Neil has said that he is not a writer who plans absolutely everything out and writes it all on post it notes and things.

But the plot of Going Back is the most detailed and intricate plot yet.

"Yes, it did get more intricate and this plot did need a very big edit to sort it out.

"I had introduced a few things that didn’t quite work, so it did need a lot of work in the second draft to make it right.

"This plot is more complex than my other books. But then in the end when I realised where I was going and I could knit it all together I was really pleased with the plot.

"I don't write detailed synopsis or outlines like that, but I am changing a little bit.

"The new book I've just finished writing is a completely different one and I have actually employed the post it note!

"Especially now I've got a dedicated writing space at the front of the house which I share with my wife as she now works from home as well.

"I do sort of end up wallpapering with notes of various things to write down so that I don’t forget."

Neil appreciates the number of fellow writers – and crime and thriller writers – based in the Highlands, and being able to talk to them about writing and comparing notes on planning techniques.

"The Inverness writer Margaret Kirk, I know, plans everything. There is a full chapter plan done, w.hereas Ian Rankin, who I was having a chat with the other day, he doesn’t know who has done the murder till three-quarters of the way through the book.

"He doesn’t want to know and I think I fall into that camp a little bit more.

"My books are very much thrillers, the first three Tom Novak books.

"But the new book I have written is a little bit more of a police procedural with a bit more of a whodunnit element to it, therefore that has needed thought.

"There are things I hadn't planned to write, then it just occurs to me as I hit something – ‘That would work quite well if I made this happen’.

"And I think maybe some of those really good ideas that I’m really pleased with, I don’t think they would have come to me if I'd had a detailed chapter plan. I think my best ideas do arrive on the hoof, so to speak."

In Going Back, you have three Eastern European characters who are in different ways almost parallels to Tom – the ruthless criminal Babic who is almost a kind of opposite. Then there is the electronics expert Cerovic who had been a young orphan like Tom but was fostered abroad – he is a triumph of annoyingness!

And the arms dealer Pavlovic was also a child in the siege of Sarajevo like Tom, but he remained in the country and was cared for by the authorities, joined the services there and is very self-sufficient.

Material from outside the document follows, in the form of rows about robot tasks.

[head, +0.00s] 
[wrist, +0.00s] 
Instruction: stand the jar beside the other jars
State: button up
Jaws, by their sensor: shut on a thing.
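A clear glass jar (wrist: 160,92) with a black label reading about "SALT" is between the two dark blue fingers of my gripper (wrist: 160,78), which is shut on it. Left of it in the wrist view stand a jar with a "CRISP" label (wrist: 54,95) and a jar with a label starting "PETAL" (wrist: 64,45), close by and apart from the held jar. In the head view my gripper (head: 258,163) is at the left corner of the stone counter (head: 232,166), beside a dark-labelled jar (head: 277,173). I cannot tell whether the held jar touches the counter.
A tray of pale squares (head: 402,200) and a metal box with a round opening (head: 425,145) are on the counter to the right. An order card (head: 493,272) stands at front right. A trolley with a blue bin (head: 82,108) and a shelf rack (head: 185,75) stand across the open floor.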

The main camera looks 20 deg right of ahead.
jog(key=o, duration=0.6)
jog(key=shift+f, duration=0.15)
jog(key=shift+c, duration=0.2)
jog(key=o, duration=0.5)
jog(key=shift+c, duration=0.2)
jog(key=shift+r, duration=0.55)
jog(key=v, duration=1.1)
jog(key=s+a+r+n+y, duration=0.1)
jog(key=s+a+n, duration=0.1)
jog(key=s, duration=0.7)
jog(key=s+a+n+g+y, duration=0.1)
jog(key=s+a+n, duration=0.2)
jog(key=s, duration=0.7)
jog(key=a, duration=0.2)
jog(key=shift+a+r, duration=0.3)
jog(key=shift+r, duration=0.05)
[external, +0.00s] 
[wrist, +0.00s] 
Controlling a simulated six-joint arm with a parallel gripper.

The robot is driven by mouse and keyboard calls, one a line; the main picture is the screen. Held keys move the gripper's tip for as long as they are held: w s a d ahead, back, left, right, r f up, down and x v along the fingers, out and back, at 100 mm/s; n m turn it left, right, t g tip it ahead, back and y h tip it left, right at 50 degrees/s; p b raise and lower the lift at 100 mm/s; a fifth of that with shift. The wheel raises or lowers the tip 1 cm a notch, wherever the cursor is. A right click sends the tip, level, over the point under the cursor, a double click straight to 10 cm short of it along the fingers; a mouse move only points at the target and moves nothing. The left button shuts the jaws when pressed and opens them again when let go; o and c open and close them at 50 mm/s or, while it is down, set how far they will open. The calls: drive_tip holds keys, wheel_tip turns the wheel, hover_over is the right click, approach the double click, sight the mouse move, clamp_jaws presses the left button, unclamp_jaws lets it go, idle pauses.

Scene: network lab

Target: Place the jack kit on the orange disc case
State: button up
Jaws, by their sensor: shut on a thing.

Was it fun to write them?

"I loved writing Cerovic, I thought ‘What would be really annoying?’. I wanted him to have no self awareness and I thought it would be really funny to make him have a New York accent and a nasal voice, I just thought it would be great fun to write this really irritating character who is actually really clever."

Neil laughed: "I really enjoyed him. You try and make your villains villainous, but they don’t always follow the plan!"

The arms dealer Pavlovic was another almost-twin of Tom and his childhood traumas in that he had a very similar experience as a youngster?

"He grew in the edit! He was a bit of a side character who wasn't really supposed to do anything very much apart from be someone who was talked about, he was a vehicle to get Tom to go in undercover.

"But then my editors suggested I made a bit more of him, make him more three-dimensional so he has some skin in the game. So they said 'Can you make him meaner and a bit more intimidating?', so I wrote the second chapter with a scene there just to make him more of a significant adversary."

Tom’s experience undercover and in his past in the Royal Marines and the Special Reconnaissance Regiment and the Metropolitan Police means as well as his training he has an unerring instinct.

When the character says ’Something just doesn't feel right’, you know to expect trouble because Tom’s instincts are so infallible?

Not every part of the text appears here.